#### Data for this task:
+===+

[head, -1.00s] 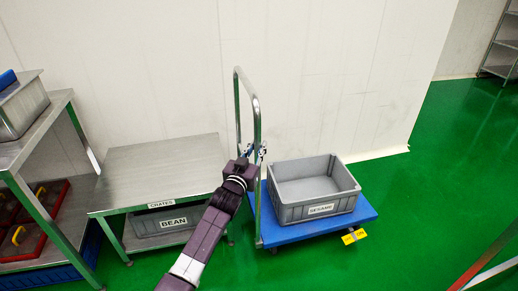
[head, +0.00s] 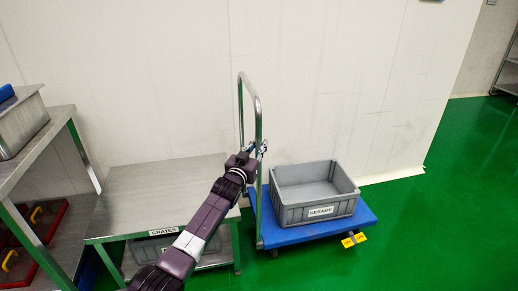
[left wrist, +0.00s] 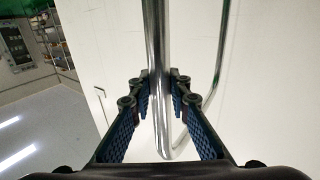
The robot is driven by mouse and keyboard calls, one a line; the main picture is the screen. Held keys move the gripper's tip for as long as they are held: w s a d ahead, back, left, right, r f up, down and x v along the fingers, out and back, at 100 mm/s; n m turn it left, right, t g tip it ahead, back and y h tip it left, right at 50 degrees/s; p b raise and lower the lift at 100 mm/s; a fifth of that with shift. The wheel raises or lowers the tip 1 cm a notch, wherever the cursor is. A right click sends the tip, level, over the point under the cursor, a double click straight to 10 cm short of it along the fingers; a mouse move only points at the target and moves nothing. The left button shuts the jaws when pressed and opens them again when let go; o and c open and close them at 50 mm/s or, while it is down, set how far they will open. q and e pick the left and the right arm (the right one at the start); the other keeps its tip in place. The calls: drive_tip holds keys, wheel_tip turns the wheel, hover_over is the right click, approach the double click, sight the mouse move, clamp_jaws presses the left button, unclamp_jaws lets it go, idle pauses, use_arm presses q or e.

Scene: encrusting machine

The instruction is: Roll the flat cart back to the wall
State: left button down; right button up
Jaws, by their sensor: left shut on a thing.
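The flat cart has a blue deck (head: 300,234) and an upright metal push handle (head: 258,115) at its left end. It stands on the green floor near the white wall. My left gripper (head: 258,152) is shut on the near post of the handle. In the left wrist view, the fingers (left wrist: 160,95) stand on both sides of the metal handle tube (left wrist: 158,50). A grey crate (head: 290,213) labelled SESAME sits on the deck. My right gripper is not in view.
A low steel table (head: 160,190) labelled CRATES stands just left of the cart, with a grey bin on its lower shelf. A taller steel bench (head: 40,135) is at the far left. The white wall (head: 330,80) runs behind. Green floor (head: 440,200) is free on the right.

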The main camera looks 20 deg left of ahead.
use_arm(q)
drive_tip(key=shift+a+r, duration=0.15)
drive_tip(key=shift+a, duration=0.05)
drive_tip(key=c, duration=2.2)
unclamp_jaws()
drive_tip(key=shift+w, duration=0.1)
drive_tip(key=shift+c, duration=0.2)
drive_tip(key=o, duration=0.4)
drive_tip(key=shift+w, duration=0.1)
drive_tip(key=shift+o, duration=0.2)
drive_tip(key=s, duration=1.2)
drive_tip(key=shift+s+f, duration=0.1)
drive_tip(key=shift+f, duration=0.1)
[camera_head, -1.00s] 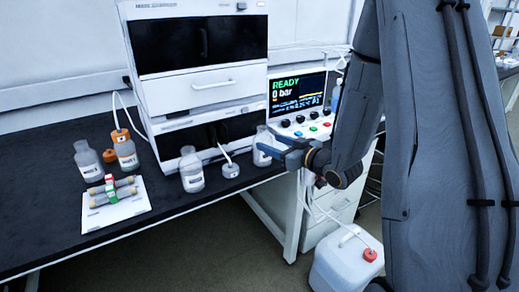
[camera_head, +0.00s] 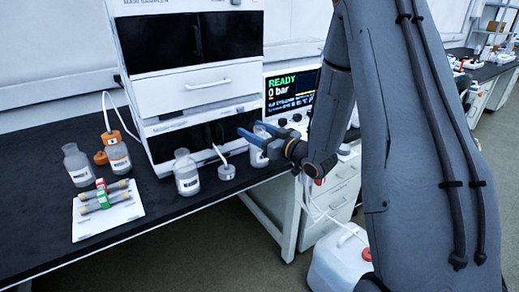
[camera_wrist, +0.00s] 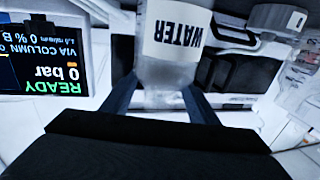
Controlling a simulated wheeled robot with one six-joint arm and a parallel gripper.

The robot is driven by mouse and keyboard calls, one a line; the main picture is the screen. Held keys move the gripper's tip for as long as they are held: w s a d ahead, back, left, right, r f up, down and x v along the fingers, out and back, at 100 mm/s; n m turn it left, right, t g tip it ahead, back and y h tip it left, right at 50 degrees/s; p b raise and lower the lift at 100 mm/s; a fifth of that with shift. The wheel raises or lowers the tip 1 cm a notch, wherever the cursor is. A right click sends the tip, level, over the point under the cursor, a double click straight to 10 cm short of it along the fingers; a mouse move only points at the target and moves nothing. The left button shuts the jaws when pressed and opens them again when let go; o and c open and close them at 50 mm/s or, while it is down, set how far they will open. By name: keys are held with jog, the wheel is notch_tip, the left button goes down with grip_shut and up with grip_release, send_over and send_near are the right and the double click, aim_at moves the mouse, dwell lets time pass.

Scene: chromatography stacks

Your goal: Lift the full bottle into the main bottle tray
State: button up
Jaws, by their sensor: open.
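My gripper (camera_head: 258,137) is open, its blue fingers pointing left in front of the stack. A clear bottle (camera_head: 258,157) stands there on the dark bench, partly hidden by the fingers. In the wrist view, a bottle labelled WATER (camera_wrist: 172,60) appears upside down between the two spread fingers of my gripper (camera_wrist: 160,97); whether they touch it cannot be told. Other open clear bottles stand at the bench middle (camera_head: 187,177) and at the left (camera_head: 77,166). Which bottle is full is unclear. The main bottle tray cannot be made out; the upper unit (camera_head: 190,92) reads MAIN SAMPLER.
A tubed cap (camera_head: 226,171) lies on the bench. A bottle with an orange cap and tube (camera_head: 117,157) stands at the left, behind a white mat (camera_head: 105,222) holding columns. A READY screen (camera_head: 291,90) is at the right. A white canister (camera_head: 340,262) is on the floor.

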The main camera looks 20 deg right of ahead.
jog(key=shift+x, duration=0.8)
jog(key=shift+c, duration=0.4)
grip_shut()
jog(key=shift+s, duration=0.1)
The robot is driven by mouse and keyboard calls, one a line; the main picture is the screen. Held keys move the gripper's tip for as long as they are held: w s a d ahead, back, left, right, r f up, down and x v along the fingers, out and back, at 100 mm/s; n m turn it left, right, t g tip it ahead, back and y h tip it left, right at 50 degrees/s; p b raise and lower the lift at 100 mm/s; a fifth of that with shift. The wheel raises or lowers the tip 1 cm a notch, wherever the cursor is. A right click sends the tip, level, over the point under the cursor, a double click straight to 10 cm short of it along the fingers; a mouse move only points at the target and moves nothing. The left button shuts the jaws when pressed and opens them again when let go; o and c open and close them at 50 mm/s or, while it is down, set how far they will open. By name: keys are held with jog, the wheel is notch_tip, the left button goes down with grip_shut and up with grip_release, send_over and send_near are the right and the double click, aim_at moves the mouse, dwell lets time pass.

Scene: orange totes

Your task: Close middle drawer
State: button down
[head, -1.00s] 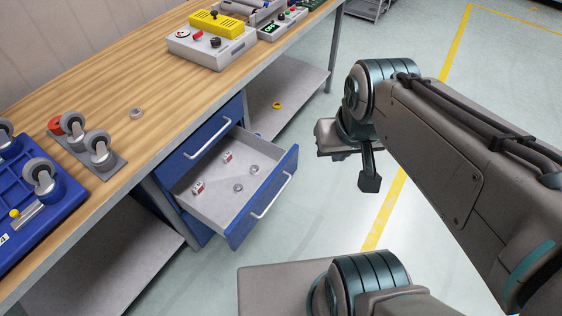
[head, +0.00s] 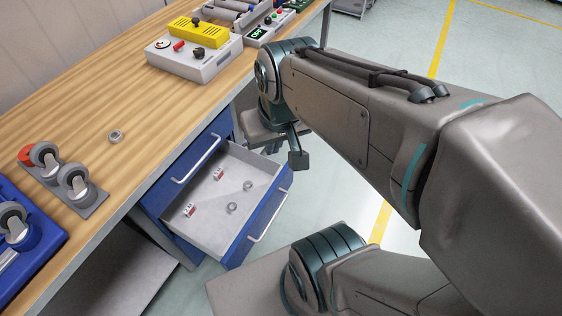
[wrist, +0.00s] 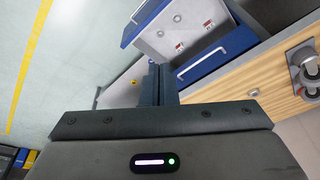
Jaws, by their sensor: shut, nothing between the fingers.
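The middle drawer (head: 262,222) is pulled out from the blue cabinet under the wooden bench. It has a blue front with a silver handle and a grey inside holding small metal and red-white parts. Above it, the top drawer (head: 196,172) is closed. My gripper (head: 299,163) is near the far end of the open drawer's front, and the head view does not settle whether they touch. In the wrist view my gripper's fingers (wrist: 159,84) are together and empty, and the open drawer (wrist: 170,28) shows beyond them.
The bench top (head: 130,90) carries a yellow-topped control box (head: 195,50), a caster plate (head: 75,190) and a blue tray (head: 25,235). A grey lower shelf (head: 105,270) lies beneath. The floor beyond the drawer is clear, with a yellow line.

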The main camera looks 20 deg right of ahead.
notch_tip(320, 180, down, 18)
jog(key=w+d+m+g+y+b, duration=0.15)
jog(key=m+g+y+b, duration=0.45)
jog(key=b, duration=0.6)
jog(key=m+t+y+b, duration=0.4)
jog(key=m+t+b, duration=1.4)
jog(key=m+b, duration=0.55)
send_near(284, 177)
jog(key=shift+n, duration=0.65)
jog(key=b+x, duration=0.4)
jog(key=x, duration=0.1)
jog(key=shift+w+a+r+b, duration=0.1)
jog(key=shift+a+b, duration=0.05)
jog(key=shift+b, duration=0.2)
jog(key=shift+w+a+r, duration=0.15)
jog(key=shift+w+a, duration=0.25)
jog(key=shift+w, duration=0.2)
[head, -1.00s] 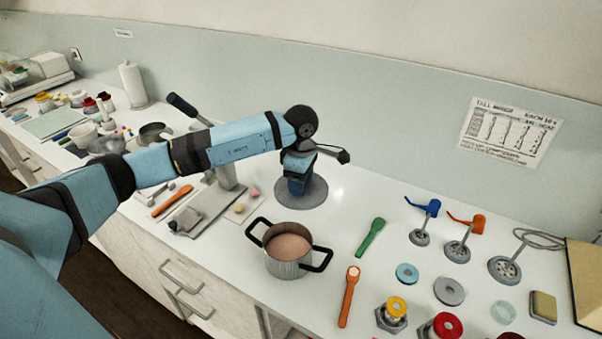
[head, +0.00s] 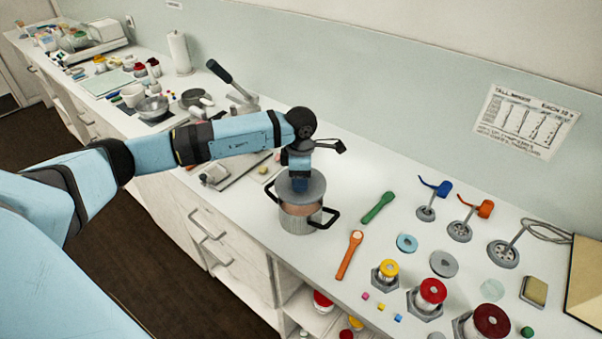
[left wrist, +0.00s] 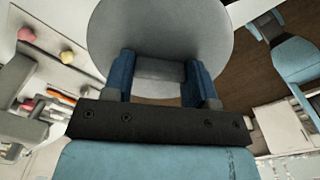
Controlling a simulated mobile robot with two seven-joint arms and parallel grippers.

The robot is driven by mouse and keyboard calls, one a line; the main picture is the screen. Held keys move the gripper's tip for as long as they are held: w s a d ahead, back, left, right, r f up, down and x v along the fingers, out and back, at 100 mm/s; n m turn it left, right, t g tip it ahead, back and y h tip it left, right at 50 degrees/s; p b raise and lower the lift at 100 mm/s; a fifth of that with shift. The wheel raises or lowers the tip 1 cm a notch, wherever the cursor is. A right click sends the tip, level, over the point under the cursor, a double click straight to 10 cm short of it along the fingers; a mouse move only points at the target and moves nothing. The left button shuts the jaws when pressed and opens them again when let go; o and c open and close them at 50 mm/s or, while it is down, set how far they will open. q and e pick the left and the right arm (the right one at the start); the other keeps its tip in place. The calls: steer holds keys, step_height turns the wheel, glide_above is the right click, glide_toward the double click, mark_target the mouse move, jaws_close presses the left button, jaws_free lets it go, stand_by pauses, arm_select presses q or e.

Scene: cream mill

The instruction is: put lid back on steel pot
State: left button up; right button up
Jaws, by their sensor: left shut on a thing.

+===+

#### Description of the task:
Taking the material above, extract exactly and only the lines from the line with "Scene: encrusting machine" to the line with "State: left button down; right button up", inclusive of both.

#### Written solution:
Scene: encrusting machine

The instruction is: Roll the flat cart back to the wall
State: left button down; right button up

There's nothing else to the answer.